Exercise requirements:
Quote the data below in full, minus the images.

Material for the task:
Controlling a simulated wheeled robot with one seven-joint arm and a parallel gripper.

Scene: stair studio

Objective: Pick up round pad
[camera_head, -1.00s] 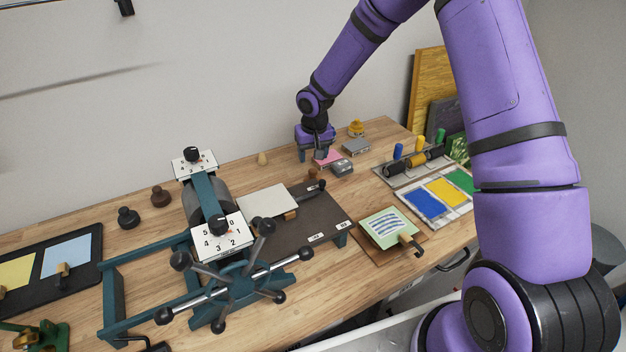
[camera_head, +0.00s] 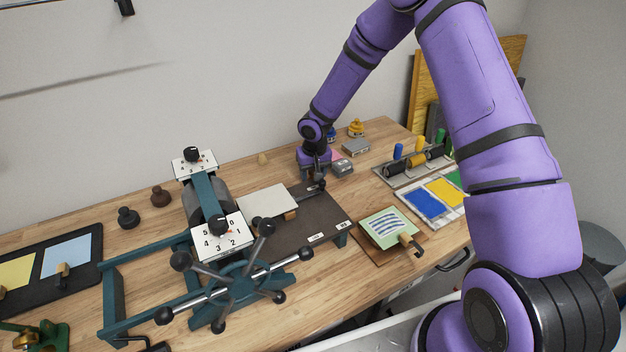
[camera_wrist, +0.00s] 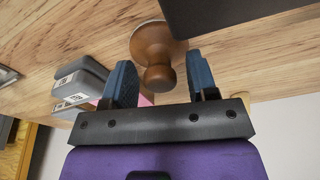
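The round pad appears to be the brown wooden knob (camera_wrist: 156,55) on a pale round base in the wrist view, standing on the wooden table. My gripper (camera_wrist: 160,66) is open, with one blue-black finger on each side of the knob. The knob's lower end lies between the fingers, and I see gaps on both sides. In the head view my gripper (camera_head: 313,172) is low over the back of the table, beside the press bed, and it hides the knob there.
Grey blocks (camera_head: 343,167) stand close to the right of my gripper. A dark press bed (camera_head: 310,215) with a black-knobbed lever lies just in front. Two dark knobbed pieces (camera_head: 160,196) stand further left. Ink rollers (camera_head: 410,160) sit at the right.

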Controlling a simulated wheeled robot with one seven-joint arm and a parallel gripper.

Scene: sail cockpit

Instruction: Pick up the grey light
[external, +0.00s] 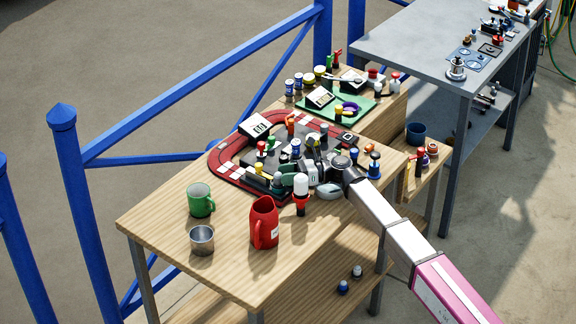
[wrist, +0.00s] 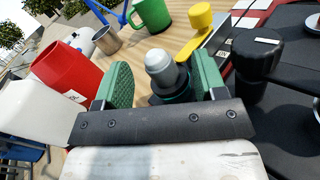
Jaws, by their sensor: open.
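The grey light (wrist: 161,70) has a pale grey dome on a dark round base and shows in the wrist view. It stands upright between the two green fingers of my open gripper (wrist: 163,82), nearer the right finger. I cannot tell whether that finger touches it; a gap shows on the left. The gripper's dark crossbar hides the foot of the light. In the external view my gripper (external: 288,172) is low over the dark board on the wooden table. There I cannot make out the grey light for sure among the crowded parts.
A black knob (wrist: 258,62) stands close right of the fingers, and a yellow-topped part (wrist: 199,22) lies beyond. A red jug (external: 264,224), a white-and-red lamp (external: 301,190), a green mug (external: 200,200) and a metal cup (external: 202,241) stand nearby.

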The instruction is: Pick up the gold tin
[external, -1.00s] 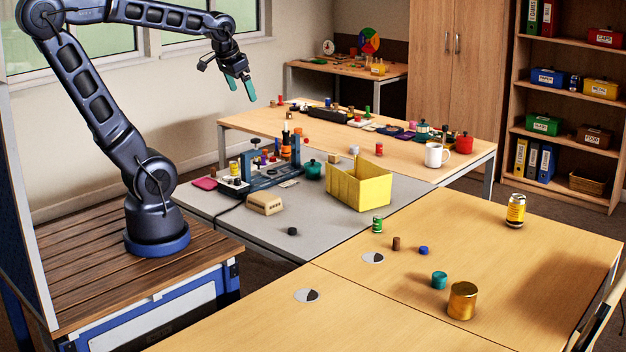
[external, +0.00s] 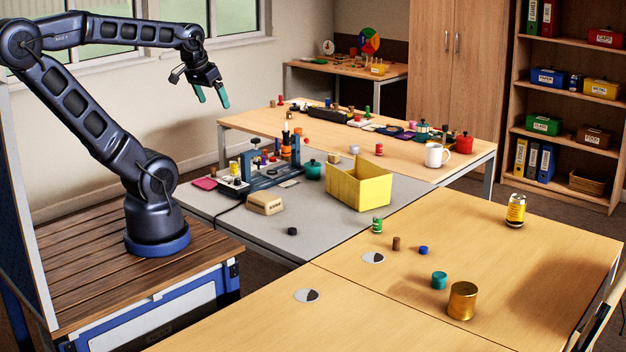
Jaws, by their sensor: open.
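The gold tin (external: 462,301) stands upright on the near right wooden table (external: 540,290), a shiny gold cylinder. A smaller teal cylinder (external: 439,280) stands just to its left, close by. My gripper (external: 211,99) is at the upper left, high above the tables and far from the gold tin. Its two teal-tipped fingers are apart and point down, with nothing between them.
A yellow open box (external: 360,190) stands on the grey table. The wooden table right of the tin is clear.

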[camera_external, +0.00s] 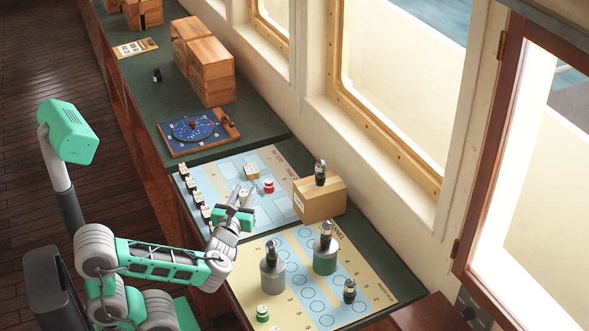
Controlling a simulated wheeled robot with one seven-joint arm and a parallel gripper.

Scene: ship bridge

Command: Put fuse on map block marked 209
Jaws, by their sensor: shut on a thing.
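My gripper (235,213) is over the near part of the pale blue map board (225,174). It is shut on a small pale thing (243,191) at its fingertips; I cannot tell for sure whether this is the fuse. The gripper hides part of it, and I cannot tell how far it is above the board. A small wooden block (252,172) and a red-and-white round piece (269,185) stand just beyond on the board. Several dark blocks with white faces (191,185) line the board's left edge. The marking 209 is too small to read on any of them.
A cardboard box (318,202) with a dark piece (320,171) on top stands right of the gripper. A blue dial board (170,139) and wooden crates (211,75) are farther back.

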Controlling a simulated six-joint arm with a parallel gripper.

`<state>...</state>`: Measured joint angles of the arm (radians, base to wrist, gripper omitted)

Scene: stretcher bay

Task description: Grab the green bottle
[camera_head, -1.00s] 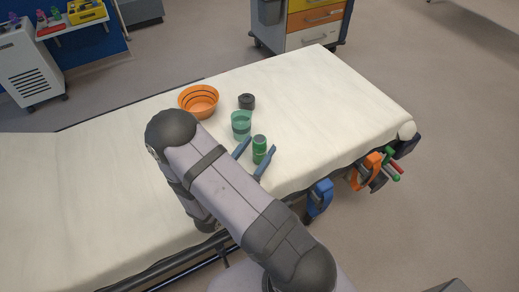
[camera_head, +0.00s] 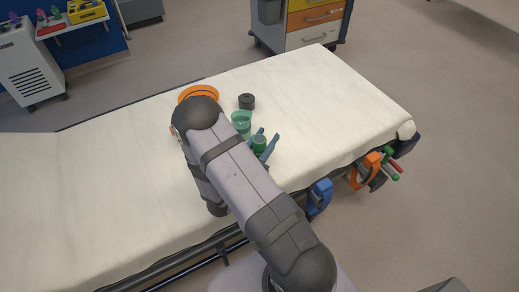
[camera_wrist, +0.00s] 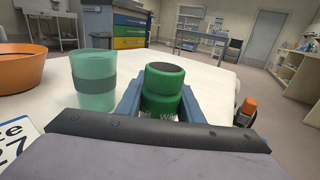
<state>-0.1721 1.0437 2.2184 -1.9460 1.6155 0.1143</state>
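The green bottle (camera_head: 260,141) stands upright on the white stretcher sheet. In the wrist view the bottle (camera_wrist: 162,88) has a dark top and white lettering low on its side. My gripper (camera_head: 268,136) has one blue finger on each side of it. In the wrist view the fingers (camera_wrist: 162,100) lie close against its sides, with no clear gap. The bottle's lower part is partly hidden by my gripper.
A translucent green cup (camera_wrist: 94,82) stands just left of the bottle. An orange bowl (camera_head: 199,92) and a dark round item (camera_head: 247,101) are farther back on the stretcher (camera_head: 340,100). The sheet to the right is clear.

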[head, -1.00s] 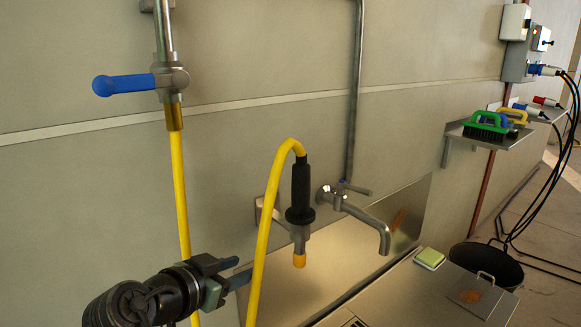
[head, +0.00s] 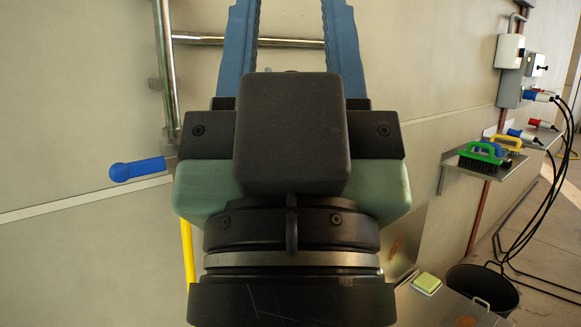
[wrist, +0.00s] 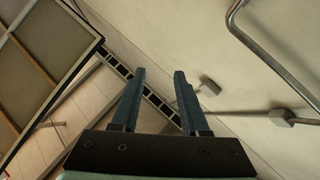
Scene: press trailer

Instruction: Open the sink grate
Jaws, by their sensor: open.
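My gripper (head: 292,35) is raised close in front of the head camera, with its two blue fingers pointing up and spread apart. Its fingers also show in the wrist view (wrist: 159,76), open with nothing between them. The sink grate is not visible in either view now. My gripper and wrist cover the middle of the head view, where the sink stood, including the tap. Only the right end of the metal sink counter (head: 440,305) shows, at the lower right.
A green-yellow sponge (head: 426,283) lies on the counter. A dark bucket (head: 483,290) stands beyond it. A wall shelf (head: 485,166) holds brushes. A blue-handled valve (head: 137,169) and yellow hose (head: 188,255) are on the left. The wrist view faces ceiling, wall and pipes (wrist: 275,65).

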Worked answer:
Controlling a simulated wheeled robot with one seven-joint arm and a parallel gripper.

Scene: stair studio

Objective: Pick up round pad
[camera_head, -1.00s] 
[camera_head, +0.00s] 
[camera_wrist, +0.00s] 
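The round pad appears to be the brown wooden knob (camera_wrist: 156,55) on a pale round base in the wrist view, standing on the wooden table. My gripper (camera_wrist: 160,66) is open, with one blue-black finger on each side of the knob. The knob's lower end lies between the fingers, and I see gaps on both sides. In the head view my gripper (camera_head: 313,172) is low over the back of the table, beside the press bed, and it hides the knob there.
Grey blocks (camera_head: 343,167) stand close to the right of my gripper. A dark press bed (camera_head: 310,215) with a black-knobbed lever lies just in front. Two dark knobbed pieces (camera_head: 160,196) stand further left. Ink rollers (camera_head: 410,160) sit at the right.

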Controlling a simulated wheeled robot with one seven-joint arm and a parallel gripper.

Scene: sail cockpit

Instruction: Pick up the grey light
[external, +0.00s] 
[wrist, +0.00s] 
Jaws, by their sensor: open.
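The grey light (wrist: 161,70) has a pale grey dome on a dark round base and shows in the wrist view. It stands upright between the two green fingers of my open gripper (wrist: 163,82), nearer the right finger. I cannot tell whether that finger touches it; a gap shows on the left. The gripper's dark crossbar hides the foot of the light. In the external view my gripper (external: 288,172) is low over the dark board on the wooden table. There I cannot make out the grey light for sure among the crowded parts.
A black knob (wrist: 258,62) stands close right of the fingers, and a yellow-topped part (wrist: 199,22) lies beyond. A red jug (external: 264,224), a white-and-red lamp (external: 301,190), a green mug (external: 200,200) and a metal cup (external: 202,241) stand nearby.

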The instruction is: Pick up the gold tin
[external, -1.00s] 
[external, +0.00s] 
Jaws, by their sensor: open.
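The gold tin (external: 462,301) stands upright on the near right wooden table (external: 540,290), a shiny gold cylinder. A smaller teal cylinder (external: 439,280) stands just to its left, close by. My gripper (external: 211,99) is at the upper left, high above the tables and far from the gold tin. Its two teal-tipped fingers are apart and point down, with nothing between them.
A yellow open box (external: 360,190) stands on the grey table. The wooden table right of the tin is clear.

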[camera_external, +0.00s] 
Controlling a simulated wheeled robot with one seven-joint arm and a parallel gripper.

Scene: ship bridge

Command: Put fuse on map block marked 209
Jaws, by their sensor: shut on a thing.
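My gripper (235,213) is over the near part of the pale blue map board (225,174). It is shut on a small pale thing (243,191) at its fingertips; I cannot tell for sure whether this is the fuse. The gripper hides part of it, and I cannot tell how far it is above the board. A small wooden block (252,172) and a red-and-white round piece (269,185) stand just beyond on the board. Several dark blocks with white faces (191,185) line the board's left edge. The marking 209 is too small to read on any of them.
A cardboard box (318,202) with a dark piece (320,171) on top stands right of the gripper. A blue dial board (170,139) and wooden crates (211,75) are farther back.

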Controlling a simulated six-joint arm with a parallel gripper.

`<state>...</state>`: Measured joint angles of the arm (radians, base to wrist, gripper omitted)

Scene: stretcher bay

Task description: Grab the green bottle
[camera_head, -1.00s] 
[camera_head, +0.00s] 
[camera_wrist, +0.00s] 
<state>-0.1721 1.0437 2.2184 -1.9460 1.6155 0.1143</state>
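The green bottle (camera_head: 260,141) stands upright on the white stretcher sheet. In the wrist view the bottle (camera_wrist: 162,88) has a dark top and white lettering low on its side. My gripper (camera_head: 268,136) has one blue finger on each side of it. In the wrist view the fingers (camera_wrist: 162,100) lie close against its sides, with no clear gap. The bottle's lower part is partly hidden by my gripper.
A translucent green cup (camera_wrist: 94,82) stands just left of the bottle. An orange bowl (camera_head: 199,92) and a dark round item (camera_head: 247,101) are farther back on the stretcher (camera_head: 340,100). The sheet to the right is clear.

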[head, -1.00s] 
[head, +0.00s] 
[wrist, +0.00s] 
Scene: press trailer

Instruction: Open the sink grate
Jaws, by their sensor: open.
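My gripper (head: 292,35) is raised close in front of the head camera, with its two blue fingers pointing up and spread apart. Its fingers also show in the wrist view (wrist: 159,76), open with nothing between them. The sink grate is not visible in either view now. My gripper and wrist cover the middle of the head view, where the sink stood, including the tap. Only the right end of the metal sink counter (head: 440,305) shows, at the lower right.
A green-yellow sponge (head: 426,283) lies on the counter. A dark bucket (head: 483,290) stands beyond it. A wall shelf (head: 485,166) holds brushes. A blue-handled valve (head: 137,169) and yellow hose (head: 188,255) are on the left. The wrist view faces ceiling, wall and pipes (wrist: 275,65).

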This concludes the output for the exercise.